There's always been this gaping hole in the Mac lineup that some people like to ignore. It's called a business Mac. A blog post from the CEO of a startup got me thinking about it. I think it was Molly Wood who asked Steve Jobs yesterday about Apple's intentions, as in where they're taking their computer business, and his response was kind of a bland "we want to build the best machines." Whoopety-doo, Steve Jobs wants to build pretty machines. It's not always about that. It's like my favorite two lines in Pirates of the Silicon Valley:
"Steve: We're better than you. Our software is better.
Bill: Don't you see? That doesn't matter!"
They're not doing their best as disseminating computers by virtue of the fact that companies aren't adopting Macs in large numbers. There's no enterprise-level Mac. My supervisor loves Macs so much that he bought a MacBook Pro for work, but he still has his trusty Dell laptop in his office, though he tries not to use it. Amazon doesn't support Macs, so if you want to use one you're pretty much on your own. They need to fill this space. They need to start making deals, and they need to start marketing more to businesses. In my opinion, it's one of the biggest reasons Apple isn't doing better at grabbing market share from PCs. Until they make this move, I can't imagine them ever coming close to taking out PCs.
Interesting news from Google: they're giving Linux patent protection from their patents in exchange for use of some patents from the Open Innovation Network. While I agree this is a good move, you have to admit that it's kind of ballsy. I mean what if the Linux camp flagrantly copies Google on something? I guess there's a lot of trust involved though, as it should be.
One of the more attractive things to me about Amazon is the opportunity to work with massive amounts of data and learn about scaling and performance. So naturally I have to plug this article about the Digg architecture and how it deals with lots of data. It's kind of amazing that a site as simple (to the eye, I mean) as Digg requires 100 servers.

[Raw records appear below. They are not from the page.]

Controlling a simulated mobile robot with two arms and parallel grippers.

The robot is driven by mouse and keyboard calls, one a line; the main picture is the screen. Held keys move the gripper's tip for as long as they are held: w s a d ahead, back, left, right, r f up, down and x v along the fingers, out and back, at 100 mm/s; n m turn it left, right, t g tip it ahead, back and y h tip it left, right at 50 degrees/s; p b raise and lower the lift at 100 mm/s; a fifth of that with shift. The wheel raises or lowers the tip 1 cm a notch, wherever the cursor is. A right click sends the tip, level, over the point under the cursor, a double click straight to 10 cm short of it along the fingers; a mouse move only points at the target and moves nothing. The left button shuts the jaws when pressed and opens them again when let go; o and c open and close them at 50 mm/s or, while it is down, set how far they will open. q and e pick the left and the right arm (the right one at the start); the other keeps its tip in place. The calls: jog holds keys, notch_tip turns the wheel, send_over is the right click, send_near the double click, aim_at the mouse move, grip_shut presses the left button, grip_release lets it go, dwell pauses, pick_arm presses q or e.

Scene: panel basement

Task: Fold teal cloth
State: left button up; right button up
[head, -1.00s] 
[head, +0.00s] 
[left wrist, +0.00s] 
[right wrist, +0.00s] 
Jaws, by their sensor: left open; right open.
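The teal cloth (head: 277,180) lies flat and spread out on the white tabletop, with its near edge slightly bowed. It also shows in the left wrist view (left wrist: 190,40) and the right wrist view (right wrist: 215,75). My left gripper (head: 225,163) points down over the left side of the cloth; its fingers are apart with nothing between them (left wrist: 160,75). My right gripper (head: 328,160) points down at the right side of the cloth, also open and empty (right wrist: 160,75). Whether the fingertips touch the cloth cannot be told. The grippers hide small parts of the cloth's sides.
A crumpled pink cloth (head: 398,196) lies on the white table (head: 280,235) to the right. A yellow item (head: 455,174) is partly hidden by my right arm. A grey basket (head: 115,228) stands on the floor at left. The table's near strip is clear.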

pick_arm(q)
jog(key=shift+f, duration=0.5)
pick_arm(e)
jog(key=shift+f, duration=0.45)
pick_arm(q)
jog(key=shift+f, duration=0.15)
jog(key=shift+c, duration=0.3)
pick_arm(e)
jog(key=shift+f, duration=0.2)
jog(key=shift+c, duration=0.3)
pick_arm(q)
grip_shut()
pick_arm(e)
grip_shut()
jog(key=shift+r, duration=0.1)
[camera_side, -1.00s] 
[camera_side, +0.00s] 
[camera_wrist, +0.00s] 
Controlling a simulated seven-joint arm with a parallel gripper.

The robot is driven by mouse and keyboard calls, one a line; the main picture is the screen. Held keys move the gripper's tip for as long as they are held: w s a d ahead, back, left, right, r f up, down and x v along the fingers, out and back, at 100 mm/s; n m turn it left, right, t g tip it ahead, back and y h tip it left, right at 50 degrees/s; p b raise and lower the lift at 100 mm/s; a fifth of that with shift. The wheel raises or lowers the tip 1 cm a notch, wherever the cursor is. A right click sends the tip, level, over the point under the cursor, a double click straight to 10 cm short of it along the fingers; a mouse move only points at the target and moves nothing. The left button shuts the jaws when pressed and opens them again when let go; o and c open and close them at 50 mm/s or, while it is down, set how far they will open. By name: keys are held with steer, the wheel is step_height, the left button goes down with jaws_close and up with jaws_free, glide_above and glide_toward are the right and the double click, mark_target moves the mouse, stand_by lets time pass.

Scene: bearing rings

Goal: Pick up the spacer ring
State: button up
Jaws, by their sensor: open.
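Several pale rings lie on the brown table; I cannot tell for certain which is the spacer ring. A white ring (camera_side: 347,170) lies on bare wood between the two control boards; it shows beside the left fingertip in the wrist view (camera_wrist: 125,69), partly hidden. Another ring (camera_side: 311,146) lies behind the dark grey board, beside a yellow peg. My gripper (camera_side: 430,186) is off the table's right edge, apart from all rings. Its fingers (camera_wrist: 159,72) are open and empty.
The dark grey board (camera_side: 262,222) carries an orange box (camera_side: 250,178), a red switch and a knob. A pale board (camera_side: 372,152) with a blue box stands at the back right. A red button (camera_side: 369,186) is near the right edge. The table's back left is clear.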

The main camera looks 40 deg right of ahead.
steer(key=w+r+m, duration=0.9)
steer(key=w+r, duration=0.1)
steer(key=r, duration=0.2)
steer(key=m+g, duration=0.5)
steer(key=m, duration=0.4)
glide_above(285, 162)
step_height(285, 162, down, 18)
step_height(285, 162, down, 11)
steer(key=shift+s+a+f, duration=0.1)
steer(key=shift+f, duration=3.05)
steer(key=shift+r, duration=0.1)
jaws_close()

I heard this on Buzz Out Loud and had to report it: this NBC reporter Michelle Madigan tried to go undercover at Def Con 15 and catch hackers admitting to illegal things and then catch Feds there doing nothing about it. The idea of the convention is to share knowledge about security to serve the greater good and let your guards down so that you can talk about things you did in the grey without having to face the consequences. I don't know how she thought she'd outsmart hackers, but they found her out and there's a clip on YouTube of them playing a prank on her of sorts in inviting her to another conference where the secret point was to expose her to all the hackers.
Now for a few one-liners. This is a pretty big, awesome list of web development resources, so check it out. This is a great guide to being smarter about using torrents. I saw this site on an ad and just thought it was too funny:
I just want to touch on a few movie news items here. Michel Gondry has come out with a new movie: Be Kind Rewind. It looks pretty cool to me, and it stars Mos Def and Jack Black. They run a video store and all their tapes turn blank, so they film their own versions of movies. Gondry is definitely pretty creative, so I want to see what he does with this one.
Jessica Alba is going to do another comedy, but this one with Mike Myers called The Love Guru. I'm skeptical, but Mike Myers is really funny so you never know. I don't know why Alba wants to get into comedy now though. I guess it's because her acting could need some help so she wants to try lighter stuff.
We have a couple of Southland Tales pictures, and they're not much but they're something. I'm still stoked to check out this movie, despite early reviews from Cannes.
Now for the Wednesday Mind Hump:
List ten random things in your refrigerator.
Too easy: Turtles (like the candy, not the animals), sparkling water, an onion, milk, chocolate syrup, lunchmeat, strawberry jelly, ketchup, bread, flour tortillas, and some potatoes.